WRITTEN TASK — What lines of the data include the string "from"? Copy them all.

_ _ _ _ _

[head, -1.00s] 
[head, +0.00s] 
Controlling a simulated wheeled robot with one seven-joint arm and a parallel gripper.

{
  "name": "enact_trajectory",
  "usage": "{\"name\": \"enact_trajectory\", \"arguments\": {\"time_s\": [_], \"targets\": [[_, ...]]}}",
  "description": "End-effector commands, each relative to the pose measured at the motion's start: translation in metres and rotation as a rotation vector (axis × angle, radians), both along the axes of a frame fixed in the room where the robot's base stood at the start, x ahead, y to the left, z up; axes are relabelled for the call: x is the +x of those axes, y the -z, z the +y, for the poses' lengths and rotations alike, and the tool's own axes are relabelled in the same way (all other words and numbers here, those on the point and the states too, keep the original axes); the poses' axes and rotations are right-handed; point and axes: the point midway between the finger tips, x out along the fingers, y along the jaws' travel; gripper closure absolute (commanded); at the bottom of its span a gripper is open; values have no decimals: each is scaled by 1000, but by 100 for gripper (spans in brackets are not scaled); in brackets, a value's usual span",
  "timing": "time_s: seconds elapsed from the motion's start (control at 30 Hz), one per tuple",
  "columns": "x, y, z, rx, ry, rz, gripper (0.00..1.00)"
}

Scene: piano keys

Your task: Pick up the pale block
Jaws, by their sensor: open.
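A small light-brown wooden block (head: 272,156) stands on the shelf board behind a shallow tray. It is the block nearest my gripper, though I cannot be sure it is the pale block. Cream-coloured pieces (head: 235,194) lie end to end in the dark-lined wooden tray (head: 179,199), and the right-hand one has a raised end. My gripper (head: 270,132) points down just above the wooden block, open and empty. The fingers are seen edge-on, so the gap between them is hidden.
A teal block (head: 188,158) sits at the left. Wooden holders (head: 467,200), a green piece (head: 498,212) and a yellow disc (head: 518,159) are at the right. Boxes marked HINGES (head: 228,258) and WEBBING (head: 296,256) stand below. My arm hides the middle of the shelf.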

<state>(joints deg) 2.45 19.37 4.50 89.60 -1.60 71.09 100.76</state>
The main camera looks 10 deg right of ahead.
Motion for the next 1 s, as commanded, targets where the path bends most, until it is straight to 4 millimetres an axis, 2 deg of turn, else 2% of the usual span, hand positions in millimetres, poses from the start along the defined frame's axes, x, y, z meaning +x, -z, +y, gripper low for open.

_ _ _ _ _

WRITTEN SOLUTION —
  "timing": "time_s: seconds elapsed from the motion's start (control at 30 Hz), one per tuple",
Motion for the next 1 s, as commanded, targets where the path bends most, until it is straight to 4 millimetres an axis, 2 deg of turn, else 2% of the usual span, hand positions in millimetres, poses from the start along the defined frame's axes, x, y, z meaning +x, -z, +y, gripper low for open.

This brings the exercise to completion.